>> BEGIN PROVIDED ENTRIES
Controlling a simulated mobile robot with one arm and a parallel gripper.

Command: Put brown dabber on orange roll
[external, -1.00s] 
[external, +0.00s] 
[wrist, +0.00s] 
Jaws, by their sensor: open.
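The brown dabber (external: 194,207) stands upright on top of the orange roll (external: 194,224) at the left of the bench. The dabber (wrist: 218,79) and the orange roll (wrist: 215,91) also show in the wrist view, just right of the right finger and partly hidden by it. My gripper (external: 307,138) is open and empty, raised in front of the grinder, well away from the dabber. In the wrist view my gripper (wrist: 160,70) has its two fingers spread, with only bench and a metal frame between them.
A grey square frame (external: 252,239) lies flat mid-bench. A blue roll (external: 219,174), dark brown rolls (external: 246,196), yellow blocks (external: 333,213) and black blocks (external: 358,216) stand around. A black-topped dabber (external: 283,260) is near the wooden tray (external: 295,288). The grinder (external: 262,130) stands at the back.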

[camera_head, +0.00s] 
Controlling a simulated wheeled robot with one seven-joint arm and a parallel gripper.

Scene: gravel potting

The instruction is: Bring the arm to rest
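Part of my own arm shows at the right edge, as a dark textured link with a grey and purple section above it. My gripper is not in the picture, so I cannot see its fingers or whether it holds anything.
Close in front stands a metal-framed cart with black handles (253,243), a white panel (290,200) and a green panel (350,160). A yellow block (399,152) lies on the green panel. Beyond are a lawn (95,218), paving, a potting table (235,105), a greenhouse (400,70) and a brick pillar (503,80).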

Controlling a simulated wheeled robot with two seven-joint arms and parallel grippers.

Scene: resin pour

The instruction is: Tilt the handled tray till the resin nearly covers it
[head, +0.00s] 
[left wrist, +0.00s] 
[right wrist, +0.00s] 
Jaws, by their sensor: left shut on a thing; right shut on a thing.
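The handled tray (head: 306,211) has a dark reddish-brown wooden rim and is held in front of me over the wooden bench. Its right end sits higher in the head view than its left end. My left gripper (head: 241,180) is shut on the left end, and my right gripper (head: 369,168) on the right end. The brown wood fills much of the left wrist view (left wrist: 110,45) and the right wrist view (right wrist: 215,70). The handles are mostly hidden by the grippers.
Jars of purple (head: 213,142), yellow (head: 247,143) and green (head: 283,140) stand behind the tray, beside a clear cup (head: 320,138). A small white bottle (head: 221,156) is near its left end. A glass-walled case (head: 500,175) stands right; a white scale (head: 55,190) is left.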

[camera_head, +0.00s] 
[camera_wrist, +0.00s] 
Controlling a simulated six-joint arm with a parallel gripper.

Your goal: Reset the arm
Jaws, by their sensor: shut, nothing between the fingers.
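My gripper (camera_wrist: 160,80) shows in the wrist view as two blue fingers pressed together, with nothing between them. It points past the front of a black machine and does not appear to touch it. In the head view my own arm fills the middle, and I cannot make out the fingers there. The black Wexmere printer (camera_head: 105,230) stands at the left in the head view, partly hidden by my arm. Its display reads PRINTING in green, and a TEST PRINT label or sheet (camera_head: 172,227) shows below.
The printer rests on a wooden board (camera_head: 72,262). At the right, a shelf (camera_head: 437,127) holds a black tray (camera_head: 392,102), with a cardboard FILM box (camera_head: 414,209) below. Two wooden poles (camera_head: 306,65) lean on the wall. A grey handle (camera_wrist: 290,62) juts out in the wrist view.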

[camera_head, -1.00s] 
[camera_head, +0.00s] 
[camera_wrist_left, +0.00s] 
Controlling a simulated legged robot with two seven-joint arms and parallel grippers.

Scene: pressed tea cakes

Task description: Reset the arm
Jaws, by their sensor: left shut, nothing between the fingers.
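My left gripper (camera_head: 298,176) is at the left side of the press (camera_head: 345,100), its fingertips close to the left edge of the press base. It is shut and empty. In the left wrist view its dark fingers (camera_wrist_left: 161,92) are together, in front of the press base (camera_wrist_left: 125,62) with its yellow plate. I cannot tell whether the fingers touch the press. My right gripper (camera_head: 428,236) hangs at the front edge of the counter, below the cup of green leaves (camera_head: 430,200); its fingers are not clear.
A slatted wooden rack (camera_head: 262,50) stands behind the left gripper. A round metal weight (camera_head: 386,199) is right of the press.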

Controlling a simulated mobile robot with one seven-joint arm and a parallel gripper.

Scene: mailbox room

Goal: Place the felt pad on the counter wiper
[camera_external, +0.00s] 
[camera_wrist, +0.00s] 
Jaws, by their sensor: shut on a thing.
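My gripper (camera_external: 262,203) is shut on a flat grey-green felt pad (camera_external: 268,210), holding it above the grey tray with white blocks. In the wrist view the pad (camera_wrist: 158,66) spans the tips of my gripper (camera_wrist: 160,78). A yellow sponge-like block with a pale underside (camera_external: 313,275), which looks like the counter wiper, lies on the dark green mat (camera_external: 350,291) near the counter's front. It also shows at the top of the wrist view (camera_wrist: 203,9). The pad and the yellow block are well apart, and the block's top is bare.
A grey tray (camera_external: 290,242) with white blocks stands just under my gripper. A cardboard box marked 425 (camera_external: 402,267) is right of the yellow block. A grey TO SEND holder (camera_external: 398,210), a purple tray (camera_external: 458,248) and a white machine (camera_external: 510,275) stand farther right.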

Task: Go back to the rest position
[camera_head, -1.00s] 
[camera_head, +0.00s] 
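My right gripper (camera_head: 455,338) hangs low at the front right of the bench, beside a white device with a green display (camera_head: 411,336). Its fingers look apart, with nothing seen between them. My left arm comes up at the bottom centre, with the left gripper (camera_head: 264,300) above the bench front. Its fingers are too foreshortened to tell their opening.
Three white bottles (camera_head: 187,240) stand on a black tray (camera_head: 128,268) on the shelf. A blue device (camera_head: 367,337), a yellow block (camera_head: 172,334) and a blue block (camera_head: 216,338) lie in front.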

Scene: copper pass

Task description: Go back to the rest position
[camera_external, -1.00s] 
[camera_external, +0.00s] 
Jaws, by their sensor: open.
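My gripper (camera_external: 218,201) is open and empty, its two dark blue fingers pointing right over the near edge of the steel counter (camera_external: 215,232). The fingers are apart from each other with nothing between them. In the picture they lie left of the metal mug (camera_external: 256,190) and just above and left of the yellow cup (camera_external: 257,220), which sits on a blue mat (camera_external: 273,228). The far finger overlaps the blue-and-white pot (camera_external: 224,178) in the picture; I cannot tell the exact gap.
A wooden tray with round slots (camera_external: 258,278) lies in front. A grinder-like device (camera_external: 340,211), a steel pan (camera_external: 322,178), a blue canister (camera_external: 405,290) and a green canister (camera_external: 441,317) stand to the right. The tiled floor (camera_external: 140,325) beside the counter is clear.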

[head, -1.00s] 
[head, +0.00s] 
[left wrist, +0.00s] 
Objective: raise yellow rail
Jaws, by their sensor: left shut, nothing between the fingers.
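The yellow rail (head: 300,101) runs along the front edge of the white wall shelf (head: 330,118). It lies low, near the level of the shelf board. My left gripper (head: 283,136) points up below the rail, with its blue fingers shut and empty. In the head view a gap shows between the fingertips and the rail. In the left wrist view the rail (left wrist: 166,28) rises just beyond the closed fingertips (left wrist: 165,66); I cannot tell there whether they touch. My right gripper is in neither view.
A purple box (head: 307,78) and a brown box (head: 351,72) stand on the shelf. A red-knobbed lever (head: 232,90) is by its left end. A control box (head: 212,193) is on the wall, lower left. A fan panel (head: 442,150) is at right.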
>> END PROVIDED ENTRIES
**EXERCISE**
From the listing above, collect each line in which the string "description" appears.

**COMPLETE OUTPUT**
Task description: Reset the arm
Task description: Go back to the rest position

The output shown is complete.